🇺🇸 Le premier discours sur l’état de l’Union de Joe Biden sur fond de guerre en Ukraine
C’est un président impopulaire qui se livre ce mardi 1er mars à un rituel majeur de la vie politique américaine : le discours sur l’état de l’Union. Une allocution en prime time, devant les élus du Congrès au grand complet et avec une guerre en Europe comme invitée surprise
Il y a encore quelques jours, on attendait le premier discours sur l’état de l’Union du 46e président américain avant tout sur le front de la politique intérieure, « parce que Joe Biden vient de nommer une nouvelle juge à la Cour suprême qui est la première femme noire à ce poste, Ketanji Brown Jackson, et parce que les électeurs attendent surtout des actions par rapport à la hausse du coût de la vie, par rapport à l’inflation qui est vraiment la première préoccupation des Américains« , souligne l’historien Corentin Sellin.
La guerre en Ukraine oblige Biden à changer le cœur de son discours
Mais la guerre en Ukraine oblige le démocrate de 79 ans à changer le cœur même de son discours. « Certains pouvaient attendre des divisions au sein de l’OTAN, des divisions au sein de l’Union européenne sur les mesures à prendre pour contrer l’action de la Russie. C’était l’une des priorités de l’administration Biden que de prévenir ce type de divisions et au contraire de garder un front uni. Et en cela, c’est un succès absolu puisqu’aujourd’hui il n’y a pas eu de grand couac entre les alliés sur les actions à prendre vis-à-vis de la Russie. Et Joe Biden va pouvoir mettre ça à son crédit comme ayant été le chef d’orchestre d’une alliance qui finalement a tenu et qui en sort peut-être encore plus forte qu’avant la crise », analyse Martin Quencez. Le directeur adjoint du German Marshall Fund à Paris souligne qu’il s’agit là de l’une des promesses de campagne de Joe Biden et une manière pour le président de se distinguer de son prédécesseur Donald Trump. « Et le deuxième pilier que Joe Biden mettra en avant dans le cadre de cette crise, c’est la lutte contre les autocraties. Donc cette idée que le monde d’aujourd’hui se structure autour d’une opposition entre démocraties et autocraties et que l’agression russe en Ukraine en est l’illustration ».
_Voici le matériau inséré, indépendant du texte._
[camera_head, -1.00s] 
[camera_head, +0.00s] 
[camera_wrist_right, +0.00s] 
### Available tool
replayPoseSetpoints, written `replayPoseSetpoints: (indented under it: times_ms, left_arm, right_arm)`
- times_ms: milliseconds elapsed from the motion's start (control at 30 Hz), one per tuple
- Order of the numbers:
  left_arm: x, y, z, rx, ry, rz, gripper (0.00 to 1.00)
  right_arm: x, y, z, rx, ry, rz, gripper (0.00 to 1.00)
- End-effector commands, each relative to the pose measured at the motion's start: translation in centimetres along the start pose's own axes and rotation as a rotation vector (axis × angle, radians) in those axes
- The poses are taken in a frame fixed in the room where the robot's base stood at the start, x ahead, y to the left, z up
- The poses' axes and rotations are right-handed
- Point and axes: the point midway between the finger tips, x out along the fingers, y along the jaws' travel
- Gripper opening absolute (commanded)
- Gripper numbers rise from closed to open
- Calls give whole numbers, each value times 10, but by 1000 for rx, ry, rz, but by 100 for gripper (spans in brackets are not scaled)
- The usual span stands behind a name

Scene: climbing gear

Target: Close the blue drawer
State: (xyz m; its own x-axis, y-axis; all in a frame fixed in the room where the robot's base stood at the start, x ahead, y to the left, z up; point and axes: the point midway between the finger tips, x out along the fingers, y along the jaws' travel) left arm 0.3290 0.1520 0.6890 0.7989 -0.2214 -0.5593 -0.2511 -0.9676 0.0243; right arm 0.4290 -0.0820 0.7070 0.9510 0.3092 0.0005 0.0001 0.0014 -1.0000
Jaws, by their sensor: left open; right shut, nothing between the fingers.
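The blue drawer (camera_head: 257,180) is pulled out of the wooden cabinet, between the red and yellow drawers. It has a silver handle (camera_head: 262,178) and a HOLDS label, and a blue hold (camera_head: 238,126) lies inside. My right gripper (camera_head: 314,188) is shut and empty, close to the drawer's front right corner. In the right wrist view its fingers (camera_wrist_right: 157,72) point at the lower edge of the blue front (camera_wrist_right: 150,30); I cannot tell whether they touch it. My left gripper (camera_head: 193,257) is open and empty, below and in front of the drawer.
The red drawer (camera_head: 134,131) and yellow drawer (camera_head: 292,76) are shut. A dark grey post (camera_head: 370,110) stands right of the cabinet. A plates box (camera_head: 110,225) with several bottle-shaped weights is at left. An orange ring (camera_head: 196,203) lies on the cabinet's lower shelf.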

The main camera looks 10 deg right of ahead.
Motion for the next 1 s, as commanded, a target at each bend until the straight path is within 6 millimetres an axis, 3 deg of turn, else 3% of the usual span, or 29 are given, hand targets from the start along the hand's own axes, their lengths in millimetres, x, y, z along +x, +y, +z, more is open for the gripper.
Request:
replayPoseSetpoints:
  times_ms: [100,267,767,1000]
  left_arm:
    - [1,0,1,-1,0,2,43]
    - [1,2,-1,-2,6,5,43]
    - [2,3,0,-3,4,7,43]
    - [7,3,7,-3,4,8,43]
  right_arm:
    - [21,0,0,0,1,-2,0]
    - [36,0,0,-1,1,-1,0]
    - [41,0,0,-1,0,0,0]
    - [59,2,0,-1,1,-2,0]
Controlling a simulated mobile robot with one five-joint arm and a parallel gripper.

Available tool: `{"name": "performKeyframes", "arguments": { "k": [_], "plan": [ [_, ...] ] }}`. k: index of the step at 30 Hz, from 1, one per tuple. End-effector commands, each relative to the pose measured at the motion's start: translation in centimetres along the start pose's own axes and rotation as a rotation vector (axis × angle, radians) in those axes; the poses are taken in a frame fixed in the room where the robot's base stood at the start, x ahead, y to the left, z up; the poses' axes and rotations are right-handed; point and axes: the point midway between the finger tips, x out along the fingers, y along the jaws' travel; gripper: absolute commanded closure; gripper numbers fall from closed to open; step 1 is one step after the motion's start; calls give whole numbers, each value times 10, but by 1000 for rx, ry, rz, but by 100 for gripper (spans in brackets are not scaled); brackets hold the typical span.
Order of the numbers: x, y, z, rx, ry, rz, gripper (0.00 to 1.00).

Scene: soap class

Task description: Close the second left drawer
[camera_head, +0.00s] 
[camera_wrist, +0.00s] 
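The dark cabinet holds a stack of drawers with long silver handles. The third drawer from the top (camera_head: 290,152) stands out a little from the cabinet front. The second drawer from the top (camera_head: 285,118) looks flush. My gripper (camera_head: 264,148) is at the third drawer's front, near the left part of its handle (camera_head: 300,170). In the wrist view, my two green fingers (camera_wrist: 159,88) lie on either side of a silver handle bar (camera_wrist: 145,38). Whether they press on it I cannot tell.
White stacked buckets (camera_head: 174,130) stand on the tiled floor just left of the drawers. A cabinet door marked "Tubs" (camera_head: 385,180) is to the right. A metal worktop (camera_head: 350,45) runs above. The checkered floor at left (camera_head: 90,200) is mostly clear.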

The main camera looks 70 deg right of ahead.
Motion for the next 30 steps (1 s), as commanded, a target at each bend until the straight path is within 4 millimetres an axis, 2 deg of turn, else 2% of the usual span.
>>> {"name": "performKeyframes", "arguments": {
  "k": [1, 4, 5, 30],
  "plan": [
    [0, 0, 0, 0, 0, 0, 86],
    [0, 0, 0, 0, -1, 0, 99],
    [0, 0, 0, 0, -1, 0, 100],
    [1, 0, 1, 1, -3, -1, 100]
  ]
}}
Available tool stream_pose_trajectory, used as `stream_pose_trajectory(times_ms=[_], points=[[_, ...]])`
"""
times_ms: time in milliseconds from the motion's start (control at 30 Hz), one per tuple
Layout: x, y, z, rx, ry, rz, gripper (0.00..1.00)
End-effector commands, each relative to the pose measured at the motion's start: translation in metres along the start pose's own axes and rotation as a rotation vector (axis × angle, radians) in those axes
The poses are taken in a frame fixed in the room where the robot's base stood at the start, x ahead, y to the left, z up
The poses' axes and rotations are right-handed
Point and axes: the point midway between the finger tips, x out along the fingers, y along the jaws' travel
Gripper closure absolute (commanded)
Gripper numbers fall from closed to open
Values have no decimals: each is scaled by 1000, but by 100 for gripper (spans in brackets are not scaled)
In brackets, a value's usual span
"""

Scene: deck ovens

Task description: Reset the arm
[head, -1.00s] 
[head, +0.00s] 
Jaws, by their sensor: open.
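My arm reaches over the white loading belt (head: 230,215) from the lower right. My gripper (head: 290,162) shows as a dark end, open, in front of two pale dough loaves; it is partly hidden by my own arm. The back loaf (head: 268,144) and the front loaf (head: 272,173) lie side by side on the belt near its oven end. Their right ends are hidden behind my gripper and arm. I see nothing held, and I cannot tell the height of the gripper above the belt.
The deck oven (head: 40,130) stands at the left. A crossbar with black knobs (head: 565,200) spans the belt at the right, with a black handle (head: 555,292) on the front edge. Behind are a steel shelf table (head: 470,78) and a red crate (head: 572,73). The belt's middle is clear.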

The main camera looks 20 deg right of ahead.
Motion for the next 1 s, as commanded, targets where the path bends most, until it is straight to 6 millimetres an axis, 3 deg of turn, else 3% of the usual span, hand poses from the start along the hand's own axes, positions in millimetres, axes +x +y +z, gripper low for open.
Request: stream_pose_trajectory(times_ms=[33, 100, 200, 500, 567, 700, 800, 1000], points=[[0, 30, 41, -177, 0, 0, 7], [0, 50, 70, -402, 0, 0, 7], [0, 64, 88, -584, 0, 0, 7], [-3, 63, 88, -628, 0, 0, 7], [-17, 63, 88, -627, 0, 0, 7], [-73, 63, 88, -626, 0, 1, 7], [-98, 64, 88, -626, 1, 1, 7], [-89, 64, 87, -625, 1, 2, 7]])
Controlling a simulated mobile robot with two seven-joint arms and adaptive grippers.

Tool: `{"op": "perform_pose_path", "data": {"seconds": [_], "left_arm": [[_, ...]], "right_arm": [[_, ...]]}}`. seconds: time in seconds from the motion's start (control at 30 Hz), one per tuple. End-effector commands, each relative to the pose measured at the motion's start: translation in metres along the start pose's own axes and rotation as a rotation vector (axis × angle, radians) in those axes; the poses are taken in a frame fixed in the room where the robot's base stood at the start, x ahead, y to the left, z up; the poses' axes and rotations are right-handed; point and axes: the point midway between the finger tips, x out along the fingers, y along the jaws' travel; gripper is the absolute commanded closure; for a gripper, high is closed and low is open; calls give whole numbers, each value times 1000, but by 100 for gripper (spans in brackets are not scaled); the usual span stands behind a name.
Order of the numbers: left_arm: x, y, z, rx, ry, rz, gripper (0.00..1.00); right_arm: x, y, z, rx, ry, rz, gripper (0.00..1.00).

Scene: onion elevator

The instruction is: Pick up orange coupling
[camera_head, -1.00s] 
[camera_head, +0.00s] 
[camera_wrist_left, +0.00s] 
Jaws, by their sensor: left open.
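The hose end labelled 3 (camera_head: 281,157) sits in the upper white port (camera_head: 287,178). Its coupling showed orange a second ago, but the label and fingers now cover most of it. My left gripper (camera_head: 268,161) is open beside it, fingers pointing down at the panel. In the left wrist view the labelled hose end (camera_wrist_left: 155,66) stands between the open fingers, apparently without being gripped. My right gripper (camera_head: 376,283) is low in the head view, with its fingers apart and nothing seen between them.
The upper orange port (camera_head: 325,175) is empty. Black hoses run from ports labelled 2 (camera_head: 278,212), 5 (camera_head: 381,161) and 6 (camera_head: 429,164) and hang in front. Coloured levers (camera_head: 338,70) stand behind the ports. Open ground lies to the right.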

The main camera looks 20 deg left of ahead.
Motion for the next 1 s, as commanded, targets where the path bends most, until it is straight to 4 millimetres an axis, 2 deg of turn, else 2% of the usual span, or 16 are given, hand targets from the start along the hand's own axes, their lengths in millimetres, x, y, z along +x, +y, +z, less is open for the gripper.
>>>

Lutte contre les autocraties dans le monde et contre l’inflation aux États-Unis
Pour Joe Biden, il ne sera en tout cas pas facile d’inscrire la guerre en Europe dans son agenda de politique intérieure. Seul 37% des Américains lui font encore confiance. Le président a certes réussi à lancer un plan massif d’investissement dans les infrastructures, mais il a aussi essuyé plusieurs échecs législatifs cuisants au Congrès. Son grand plan de réforme « Build Back Better » est bloqué au Sénat, et ce, avant tout, à cause de divisions au sein de son propre camp.
Bon nombre d’Américains estiment aujourd’hui que Joe Biden n’a pas fait grand-chose pour améliorer leur quotidien. Pour Corentin Sellin, les conséquences de la crise internationale sur l’opinion publique aux États-Unis ne sont pas encore prévisibles : « Est-ce qu’il y aura cet effet de ralliement autour du drapeau, c’est à voir ». Alors que Martin Quencez estime qu’ « on n’est plus dans une guerre régionale. Et de cela, je pense que la population américaine en a bien conscience. C’est une guerre qui affecte aussi les Américains dans leur sécurité. Et c’est ce que Joe Biden va mettre en avant lorsqu’il va expliquer pourquoi la population doit assumer des coûts économiques importants« .
Préparer les Américains aux sacrifices à venir
Puisque le président va devoir préparer ce soir ces concitoyens aux sacrifices qui vont découler du train de sanctions contre la Russie. Et ce alors que le taux de l’inflation a atteint 7,5% en un an. La politique intérieure à proprement parler occupera donc également une large place dans le discours de Joe Biden ce soir. « Il va lui falloir parler aux Américains de leurs soucis quotidiens », soutient l’historien Corentin Sellin. « De la fin de la vague pandémique actuelle, de la hausse du coût de la vie – montrer par exemple qu’il a ouvert les réserves stratégiques de pétrole pour faire baisser le prix d’essence à la pompe – pour montrer qu’il est bien au contact des revendications quotidiennes des citoyens ».
Une chose est certaine : le président joue gros ce mardi soir. Les élections de mi-mandat approchent à grands pas. Et rien ne dit que Joe Biden va pouvoir préserver l’actuelle mince majorité des démocrates dans les deux chambres du Congrès.